Almost two weeks ago, we reported that Bing's first week lift in Microsoft's share of paid clicks was up slightly more than 8% compared to the week before the launch of Bing. While Microsoft's click share remains at less than 5% and continues to lag Yahoo! and Google, the gains for Bing were a positive step forward.
Having seen Comscore's release that Bing's searcher penetration rose again in the 2nd week after launch, we were curious if our data would show Bing's click share gains expanding, holding, or falling back to previous levels.
Efficient Frontier's latest analysis is good news for Microsoft. According to our data analysis, Bing expanded its share of paid clicks for the two weeks post launch. Bing's share of paid clicks is up 13% for the second week post launch as compared to pre-launch. And, it represents an incremental 5% lift over the first week.
As we mentioned in our last post, if Bing's click share gains hold we expect advertisers to allocate additional budget to Microsoft. However, as Danny Sullivan rightly cautions in a recent blog post on Bing, two weeks does not make a trend.

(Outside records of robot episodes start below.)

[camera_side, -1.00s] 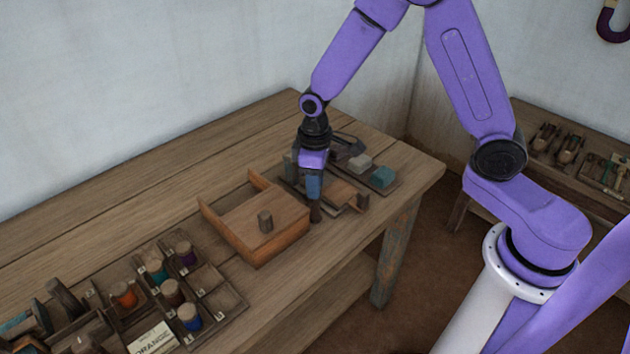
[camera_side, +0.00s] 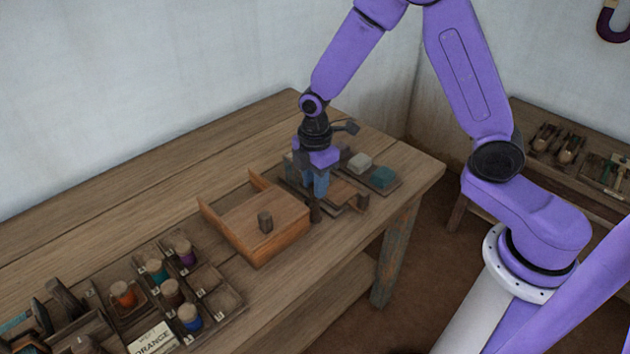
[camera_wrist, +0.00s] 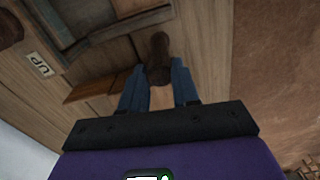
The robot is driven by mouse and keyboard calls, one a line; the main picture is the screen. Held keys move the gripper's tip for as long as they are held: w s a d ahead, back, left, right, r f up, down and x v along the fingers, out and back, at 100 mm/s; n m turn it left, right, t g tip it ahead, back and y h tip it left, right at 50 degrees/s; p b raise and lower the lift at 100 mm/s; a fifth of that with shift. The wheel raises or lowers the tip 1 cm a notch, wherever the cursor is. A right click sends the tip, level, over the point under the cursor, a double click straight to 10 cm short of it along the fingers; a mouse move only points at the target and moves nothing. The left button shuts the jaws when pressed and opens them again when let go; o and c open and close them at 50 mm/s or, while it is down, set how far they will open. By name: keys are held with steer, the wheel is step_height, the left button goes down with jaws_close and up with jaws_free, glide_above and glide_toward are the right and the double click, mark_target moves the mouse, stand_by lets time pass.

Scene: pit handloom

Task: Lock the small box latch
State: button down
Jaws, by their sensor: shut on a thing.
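My gripper (camera_side: 316,195) points down at the front edge of the bench, with blue fingers. It is shut on a dark brown upright knob (camera_side: 315,213), which seems to be the small box latch. In the wrist view the knob (camera_wrist: 159,48) shows between and just past the fingertips (camera_wrist: 158,78). Right beside it in the side view is a small wooden box (camera_side: 342,191), partly hidden behind the gripper. I cannot tell whether the latch is locked.
A larger wooden box (camera_side: 287,240) with a knob on top stands just left of my gripper. A teal block (camera_side: 383,176) and a pale block (camera_side: 360,162) lie behind right. A tray of colored spools (camera_side: 222,302) is at front left.

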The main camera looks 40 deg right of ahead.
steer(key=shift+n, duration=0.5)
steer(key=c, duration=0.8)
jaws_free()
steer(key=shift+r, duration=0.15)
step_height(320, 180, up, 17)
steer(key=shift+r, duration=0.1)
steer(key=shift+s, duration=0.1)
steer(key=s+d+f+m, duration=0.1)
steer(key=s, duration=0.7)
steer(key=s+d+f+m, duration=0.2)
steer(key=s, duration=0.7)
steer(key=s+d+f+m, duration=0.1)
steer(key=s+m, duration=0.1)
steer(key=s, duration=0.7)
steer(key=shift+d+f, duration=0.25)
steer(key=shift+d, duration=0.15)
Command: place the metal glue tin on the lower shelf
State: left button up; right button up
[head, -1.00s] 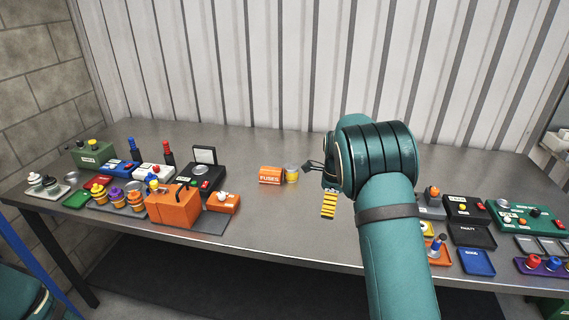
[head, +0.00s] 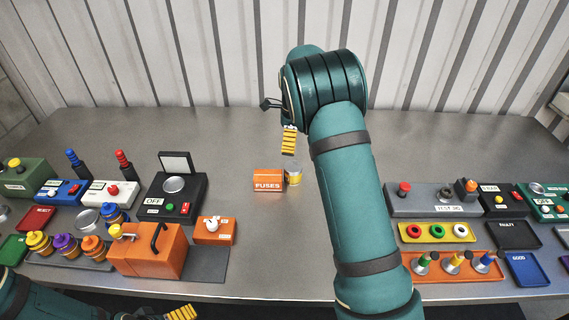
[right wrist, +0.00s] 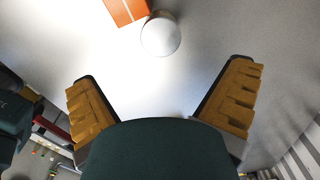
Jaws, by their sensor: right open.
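The metal glue tin (head: 293,175) stands upright on the grey table, a small cylinder with a yellow band, right beside the orange fuses box (head: 268,181). In the right wrist view its round pale top (right wrist: 160,36) shows beyond the fingertips, in the space between them. My right gripper (head: 280,122) is open and empty, above the table near the tin and apart from it. Its two yellow-padded fingers (right wrist: 163,85) are spread wide. My left gripper (head: 178,314) is only partly in view at the bottom edge. I see no lower shelf.
At the left stand an orange case (head: 146,252), a black OFF box (head: 170,203) and several coloured controls. At the right are a test panel (head: 425,203), a yellow tray (head: 437,232) and a blue tray (head: 527,269). The table around the tin is mostly clear. A corrugated wall (head: 200,60) stands behind.

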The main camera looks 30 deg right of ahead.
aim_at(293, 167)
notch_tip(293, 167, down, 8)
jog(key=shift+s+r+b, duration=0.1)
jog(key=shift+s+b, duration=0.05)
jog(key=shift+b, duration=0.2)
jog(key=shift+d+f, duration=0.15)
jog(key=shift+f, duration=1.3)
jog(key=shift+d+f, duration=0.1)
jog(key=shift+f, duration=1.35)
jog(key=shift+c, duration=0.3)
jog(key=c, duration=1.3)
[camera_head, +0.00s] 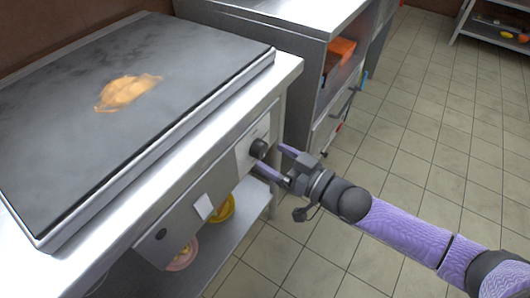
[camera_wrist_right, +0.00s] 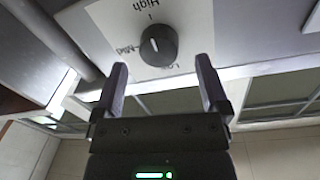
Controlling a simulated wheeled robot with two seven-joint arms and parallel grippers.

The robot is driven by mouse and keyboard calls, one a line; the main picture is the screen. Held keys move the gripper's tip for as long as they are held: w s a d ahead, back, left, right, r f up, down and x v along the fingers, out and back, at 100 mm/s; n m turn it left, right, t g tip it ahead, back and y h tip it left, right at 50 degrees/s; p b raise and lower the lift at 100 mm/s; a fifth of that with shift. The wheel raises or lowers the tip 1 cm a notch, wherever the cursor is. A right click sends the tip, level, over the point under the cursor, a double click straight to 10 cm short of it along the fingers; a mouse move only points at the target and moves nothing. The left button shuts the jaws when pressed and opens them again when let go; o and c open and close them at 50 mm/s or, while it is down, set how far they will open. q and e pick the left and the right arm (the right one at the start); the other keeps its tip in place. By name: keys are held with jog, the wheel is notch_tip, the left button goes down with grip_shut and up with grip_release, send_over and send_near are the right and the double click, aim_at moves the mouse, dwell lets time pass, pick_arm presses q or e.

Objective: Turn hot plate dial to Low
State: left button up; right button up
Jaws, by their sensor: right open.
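The black dial (camera_head: 259,149) sits on the front panel of the hot plate (camera_head: 60,115), near its right end. In the right wrist view the dial (camera_wrist_right: 158,46) carries a short white mark. Printed labels around it appear inverted: High above, Mid to the left, and a partly covered one starting "Lo" below. I cannot tell exactly which label the mark points to. My right gripper (camera_head: 270,158) is open in front of the dial. In the wrist view its fingers (camera_wrist_right: 162,80) are apart, just below the dial, with nothing between them. My left gripper is out of view.
An orange-brown patch (camera_head: 128,92) lies on the dark plate. A second dark round part (camera_head: 161,235) is on the panel's left end. Yellow (camera_head: 222,207) and pink bowls (camera_head: 182,256) are on the shelf below. A steel cabinet (camera_head: 290,30) stands behind. Tiled floor at right is clear.

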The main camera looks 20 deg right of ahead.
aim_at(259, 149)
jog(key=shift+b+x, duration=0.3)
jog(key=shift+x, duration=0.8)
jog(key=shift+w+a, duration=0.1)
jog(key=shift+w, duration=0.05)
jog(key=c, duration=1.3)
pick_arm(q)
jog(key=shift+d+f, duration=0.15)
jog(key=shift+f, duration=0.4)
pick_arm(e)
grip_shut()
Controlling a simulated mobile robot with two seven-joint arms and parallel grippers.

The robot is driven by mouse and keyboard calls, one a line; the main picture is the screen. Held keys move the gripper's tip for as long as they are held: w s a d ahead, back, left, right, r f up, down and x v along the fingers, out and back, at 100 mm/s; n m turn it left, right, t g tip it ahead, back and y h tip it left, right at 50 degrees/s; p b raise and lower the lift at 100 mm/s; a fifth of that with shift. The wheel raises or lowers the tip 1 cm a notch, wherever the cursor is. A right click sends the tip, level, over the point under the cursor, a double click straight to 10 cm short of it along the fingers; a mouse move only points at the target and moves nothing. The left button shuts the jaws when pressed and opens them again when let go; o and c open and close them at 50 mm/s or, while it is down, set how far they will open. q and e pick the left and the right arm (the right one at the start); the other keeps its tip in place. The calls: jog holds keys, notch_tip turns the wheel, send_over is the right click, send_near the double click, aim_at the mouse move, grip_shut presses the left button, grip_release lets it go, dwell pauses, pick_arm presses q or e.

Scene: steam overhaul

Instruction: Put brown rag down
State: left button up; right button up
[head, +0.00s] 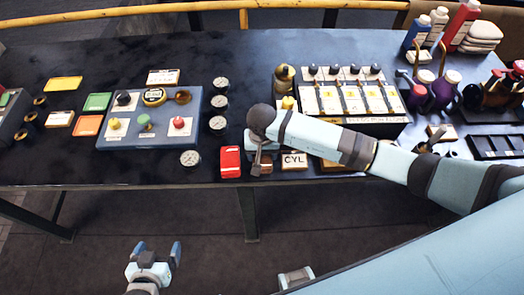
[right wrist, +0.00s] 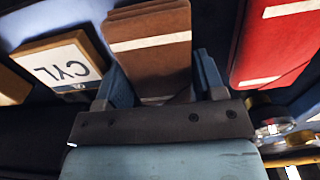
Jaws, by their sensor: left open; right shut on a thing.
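The brown rag (right wrist: 150,45) is a folded stack with a white band, between the two fingers of my right gripper (right wrist: 160,82) in the right wrist view. The gripper is shut on it. In the head view my right gripper (head: 259,160) is over the table's front edge and largely hides the rag (head: 265,169). The rag sits between a red folded rag (head: 230,162) and a block labelled CYL (head: 294,161). I cannot tell whether it touches the table. My left gripper (head: 154,260) is open and empty, in front of the table and over the floor.
The dark table (head: 60,150) carries a blue-grey panel with knobs (head: 150,112), several round gauges (head: 218,103) and a rack of labelled switches (head: 345,98). Bottles (head: 438,90) stand at the right. Bare table shows left of the red rag. A yellow rail (head: 120,12) runs behind.

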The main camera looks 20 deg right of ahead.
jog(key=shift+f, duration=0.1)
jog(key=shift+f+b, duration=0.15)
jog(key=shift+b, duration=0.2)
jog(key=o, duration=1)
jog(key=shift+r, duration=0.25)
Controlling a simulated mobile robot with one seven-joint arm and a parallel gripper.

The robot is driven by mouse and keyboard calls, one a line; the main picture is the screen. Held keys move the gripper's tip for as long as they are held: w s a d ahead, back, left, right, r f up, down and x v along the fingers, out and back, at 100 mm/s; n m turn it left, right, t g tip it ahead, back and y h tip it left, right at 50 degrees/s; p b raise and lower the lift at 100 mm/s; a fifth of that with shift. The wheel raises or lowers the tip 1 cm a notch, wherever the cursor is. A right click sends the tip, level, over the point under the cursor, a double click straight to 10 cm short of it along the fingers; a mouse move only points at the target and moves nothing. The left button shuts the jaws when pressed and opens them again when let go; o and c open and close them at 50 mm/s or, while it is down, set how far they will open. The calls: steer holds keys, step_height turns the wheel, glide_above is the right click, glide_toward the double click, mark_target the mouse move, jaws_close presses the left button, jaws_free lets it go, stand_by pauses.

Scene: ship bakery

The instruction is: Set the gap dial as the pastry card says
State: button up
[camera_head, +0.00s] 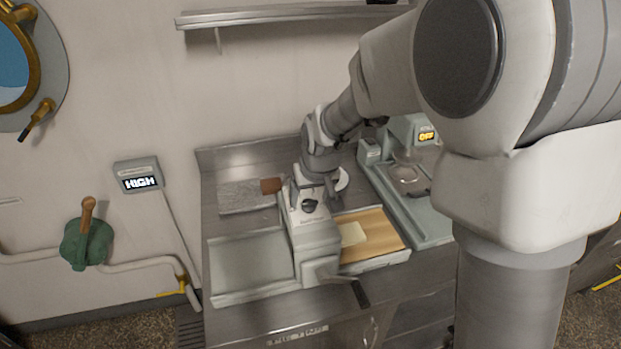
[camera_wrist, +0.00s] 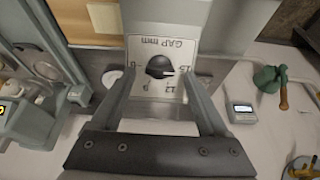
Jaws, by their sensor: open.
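The gap dial (camera_wrist: 159,67) is a black knob on a white plate marked "GAP mm" with numbers around it, upside down in the wrist view. Its ridge lies roughly sideways; I cannot tell surely which number it marks. The dial also shows in the head view (camera_head: 310,206), on top of the grey dough sheeter (camera_head: 317,243). My gripper (camera_wrist: 160,78) is open and empty, its fingers appearing either side of the dial plate. In the head view my gripper (camera_head: 322,186) is over the back of the sheeter, close to the dial. I cannot make out a readable pastry card.
The sheeter has a grey left tray (camera_head: 249,262) and a right wooden board (camera_head: 388,241) with pale dough (camera_head: 352,234). Behind lies a wooden-handled tool (camera_head: 271,186). A machine with an "OFF" display (camera_head: 426,136) stands right. A wall display (camera_head: 139,182) reads "HIGH".

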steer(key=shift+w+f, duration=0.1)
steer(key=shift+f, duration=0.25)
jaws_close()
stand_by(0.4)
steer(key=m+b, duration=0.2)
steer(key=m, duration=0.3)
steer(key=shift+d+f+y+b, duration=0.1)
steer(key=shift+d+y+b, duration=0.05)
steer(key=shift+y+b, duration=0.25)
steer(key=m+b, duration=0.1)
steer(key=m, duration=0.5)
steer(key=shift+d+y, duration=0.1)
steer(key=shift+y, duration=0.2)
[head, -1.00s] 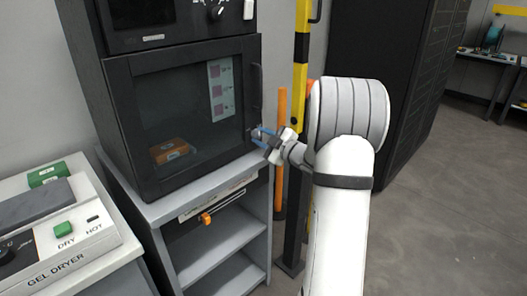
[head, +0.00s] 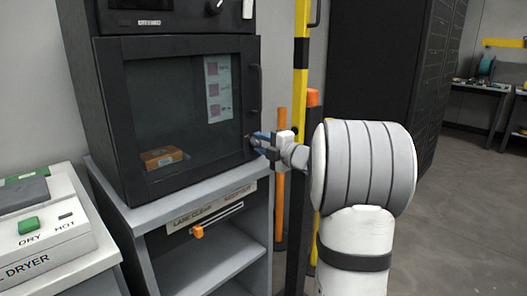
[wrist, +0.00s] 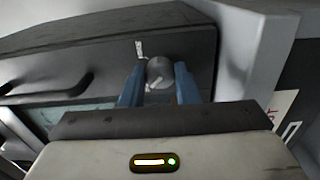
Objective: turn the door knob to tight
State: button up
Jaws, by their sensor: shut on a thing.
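The door knob (wrist: 160,72) is a small round grey knob on the black door frame, with light marks beside it in the wrist view. The black oven door (head: 185,110) is closed and has a dark window. In the head view the knob is at the door's right edge, mostly hidden by my gripper. My gripper (head: 257,143) reaches it from the right. In the wrist view the two blue fingers of my gripper (wrist: 159,86) stand on either side of the knob and are shut on it.
A black door handle (head: 255,88) rises above the knob. An orange box (head: 162,157) shows behind the window. A grey shelf stand (head: 215,242) holds the oven. A yellow and black post (head: 300,75) stands close behind my gripper. A gel dryer (head: 40,235) is at left.

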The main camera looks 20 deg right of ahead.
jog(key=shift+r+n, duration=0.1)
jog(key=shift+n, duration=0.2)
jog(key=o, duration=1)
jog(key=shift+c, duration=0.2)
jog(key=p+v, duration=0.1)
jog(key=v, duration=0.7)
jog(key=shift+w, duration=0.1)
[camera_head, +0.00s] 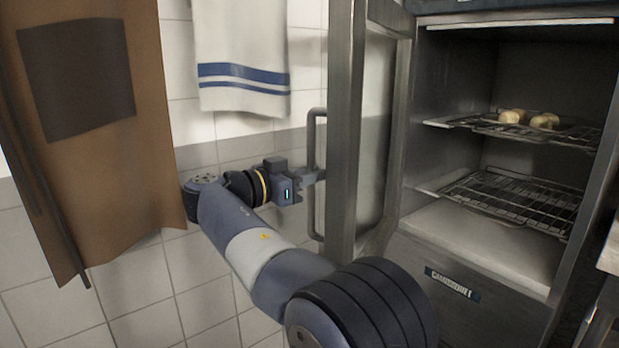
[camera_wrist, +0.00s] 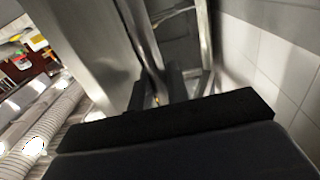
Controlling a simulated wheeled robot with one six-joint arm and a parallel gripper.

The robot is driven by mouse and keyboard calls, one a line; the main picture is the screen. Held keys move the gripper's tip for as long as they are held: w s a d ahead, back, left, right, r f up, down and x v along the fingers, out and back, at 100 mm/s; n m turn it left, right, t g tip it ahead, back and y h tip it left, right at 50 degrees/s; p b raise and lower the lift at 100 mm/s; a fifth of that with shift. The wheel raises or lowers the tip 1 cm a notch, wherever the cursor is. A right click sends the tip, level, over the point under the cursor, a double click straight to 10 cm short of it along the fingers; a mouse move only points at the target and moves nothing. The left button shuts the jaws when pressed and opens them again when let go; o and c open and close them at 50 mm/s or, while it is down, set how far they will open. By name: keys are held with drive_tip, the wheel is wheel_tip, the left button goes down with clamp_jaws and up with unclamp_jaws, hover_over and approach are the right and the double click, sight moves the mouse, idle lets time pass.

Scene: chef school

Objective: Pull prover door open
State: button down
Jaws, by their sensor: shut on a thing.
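The prover door (camera_head: 345,130) stands wide open, swung out to the left of the prover (camera_head: 470,255). Its long upright handle (camera_head: 311,135) is on the side facing the tiled wall. My gripper (camera_head: 314,177) is shut on the door handle at about mid-height. In the wrist view the dark gripper fingers (camera_wrist: 160,86) reach toward the metal door (camera_wrist: 95,45); the exact grip there is partly hidden by the gripper body. The prover's inside is in full view in the head view.
Inside the prover, several dough pieces (camera_head: 528,118) lie on the upper wire rack; the lower rack (camera_head: 510,200) is empty. A brown apron (camera_head: 150,150) and a striped towel (camera_head: 240,50) hang at the tiled wall (camera_head: 130,290), close to my arm. A counter edge (camera_head: 611,245) is at far right.

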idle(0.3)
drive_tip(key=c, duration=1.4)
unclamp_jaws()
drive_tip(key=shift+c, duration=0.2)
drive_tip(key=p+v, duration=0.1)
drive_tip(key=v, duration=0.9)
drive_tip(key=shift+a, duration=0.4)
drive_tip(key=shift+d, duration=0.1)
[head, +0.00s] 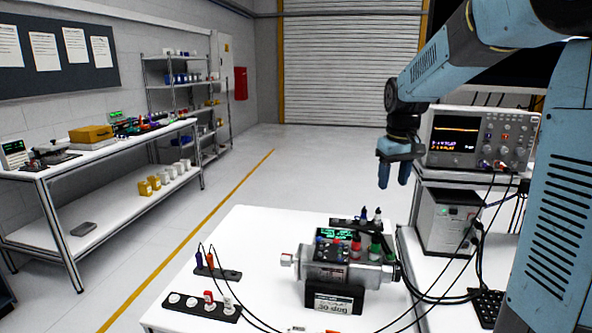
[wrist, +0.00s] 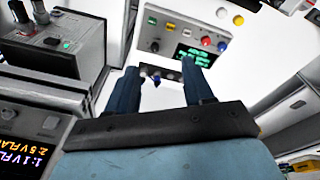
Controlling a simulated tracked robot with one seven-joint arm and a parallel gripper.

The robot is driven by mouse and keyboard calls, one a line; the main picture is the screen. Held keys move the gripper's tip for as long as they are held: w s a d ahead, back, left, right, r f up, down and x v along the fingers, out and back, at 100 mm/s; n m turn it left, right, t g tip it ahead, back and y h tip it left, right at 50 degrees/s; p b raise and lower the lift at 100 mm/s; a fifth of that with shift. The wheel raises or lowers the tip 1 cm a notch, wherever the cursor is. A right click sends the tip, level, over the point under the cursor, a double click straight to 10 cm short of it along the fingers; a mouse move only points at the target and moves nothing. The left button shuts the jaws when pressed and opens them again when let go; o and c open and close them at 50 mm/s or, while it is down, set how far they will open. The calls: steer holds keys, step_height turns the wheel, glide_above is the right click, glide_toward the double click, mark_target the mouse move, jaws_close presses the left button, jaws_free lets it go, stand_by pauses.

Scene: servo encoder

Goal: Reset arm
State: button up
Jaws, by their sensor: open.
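My arm reaches in from the right in the head view. My gripper (head: 394,183) hangs fingers down above the far right of the white table (head: 228,240), in front of the oscilloscope. It is open and holds nothing. In the wrist view its two blue fingers (wrist: 160,82) stand apart with a gap between them. The servo encoder unit (head: 340,272), with a green display and coloured plugs, sits on the table, below and to the left of my gripper. A panel with a green display and coloured knobs (wrist: 178,28) shows beyond the fingers in the wrist view.
An oscilloscope (head: 478,137) and a grey power box (head: 447,220) stand on the right. Black cables (head: 412,292) run to the servo unit. Holders with plugs (head: 202,307) lie at the table's front left. A workbench (head: 100,160) stands at left; the floor between is clear.

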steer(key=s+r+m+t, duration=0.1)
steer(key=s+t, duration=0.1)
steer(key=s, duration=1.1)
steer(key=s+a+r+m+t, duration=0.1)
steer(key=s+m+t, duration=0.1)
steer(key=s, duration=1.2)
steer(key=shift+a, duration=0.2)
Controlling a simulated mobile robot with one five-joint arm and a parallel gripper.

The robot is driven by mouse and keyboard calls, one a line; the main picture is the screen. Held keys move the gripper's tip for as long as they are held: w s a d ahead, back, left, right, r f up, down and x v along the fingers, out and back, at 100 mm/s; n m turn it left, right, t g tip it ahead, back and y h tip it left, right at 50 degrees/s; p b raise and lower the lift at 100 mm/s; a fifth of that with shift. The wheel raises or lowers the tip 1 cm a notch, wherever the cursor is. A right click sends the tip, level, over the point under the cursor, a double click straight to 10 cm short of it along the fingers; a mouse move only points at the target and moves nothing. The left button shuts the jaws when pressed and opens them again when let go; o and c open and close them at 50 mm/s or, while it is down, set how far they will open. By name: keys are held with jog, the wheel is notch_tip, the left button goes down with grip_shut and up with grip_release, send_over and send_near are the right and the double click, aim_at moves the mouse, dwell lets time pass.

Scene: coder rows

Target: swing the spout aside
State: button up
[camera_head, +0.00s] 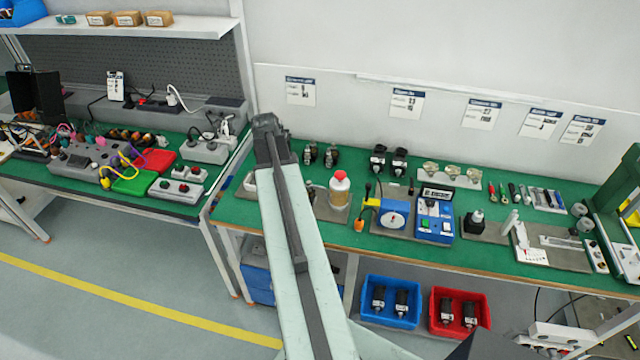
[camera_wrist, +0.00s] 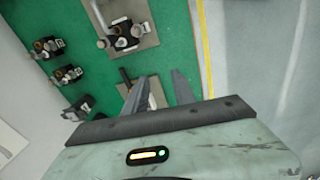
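In the wrist view a dark and silver fitting (camera_wrist: 122,35) with a thin pale arm (camera_wrist: 97,14) stands on a beige plate (camera_wrist: 146,28). This pale arm looks like the spout, though the view is too small to be sure. In the head view I cannot make it out; my arm covers that part of the green bench (camera_head: 345,232). In the head view the fingers cannot be made out.
Black valve-like parts (camera_wrist: 68,75) stand along the wall side in the wrist view. The bench's front edge (camera_head: 480,268) runs below.

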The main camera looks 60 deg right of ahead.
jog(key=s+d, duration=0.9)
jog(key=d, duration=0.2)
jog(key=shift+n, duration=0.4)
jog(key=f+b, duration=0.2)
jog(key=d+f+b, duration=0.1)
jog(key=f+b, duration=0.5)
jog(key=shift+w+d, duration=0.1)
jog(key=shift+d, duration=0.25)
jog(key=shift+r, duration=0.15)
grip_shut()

The coming weeks and months will tell a more complete story on the success of Bing. We will continue to monitor our data closely and keep you updated on our findings.
Well, your data is over a week old and OneStat, among others, shows Bing has fallen back to Live's numbers or even less, far behind Yahoo. iow, where it belongs.
Posted by: Rob | June 23, 2009 at 01:41 PM
It still seems too early to draw any real conclusions. And given the reportedly huge advertising budget for Bing, these early gains are to be expected. One to watch...
Posted by: Jason Navon | June 24, 2009 at 04:32 AM
Danny is correct, we shouldn't consider this as a trend. I'm not convinced that this will last either (http://bset.royans.net). Many different folks are currently doing studies (including google itself) which indicate that there is a higher probability users will like a Google's or Yahoo's search result than Bings. As one gentleman told me, if Bing wants to pay for stuff u buy through Bing, users might just research the product on google and buy it through bing. The last thing Bing should be positioning itself is as a glorified ebay/amazon.
Posted by: rkt | June 24, 2009 at 07:24 AM
Whatever the trends, a practical example: yesterday I needed two particularly tough searches. On both, I tried, in order: GoOgle, Yahoo, Ask, iSeek, and Bing. Only in the last case did I find the result I needed, and quickly! If this continues, bing may steal the lead. Note that I am most assuredly not a Microsoft fan.
Posted by: fjpoblam | June 24, 2009 at 07:43 AM
There is nothing better than Google just another Google display styles(copycat). To me, the front page is so distracting with the fancy picture. Give it a couple months run and everything will fall back to Google as usual.
Posted by: Sungchen | June 24, 2009 at 09:05 AM
It was disapointing to see that Bing has entered the travel business. It won't encourage travel companies to to use their PPC for travel related terms.
Bob Mc Millen CEO
Travelwizard.com
Posted by: Bob Mc Millen | June 24, 2009 at 09:38 AM
During the week of June 1-7 and June 8-14 our share of paid clicks were up by 4% and 15% respectively - approx in line with your analysis.
In regards to natural search traffic, we are also seeing an increase from the % of bing visits from less than 1% when Bing was released to approx 7.5%.
I think it's too early to tell whether searchers are finding Bing results better than Google. But this is something to wait and see what happens next. In the coming months we'll know what's happening in our marketplace.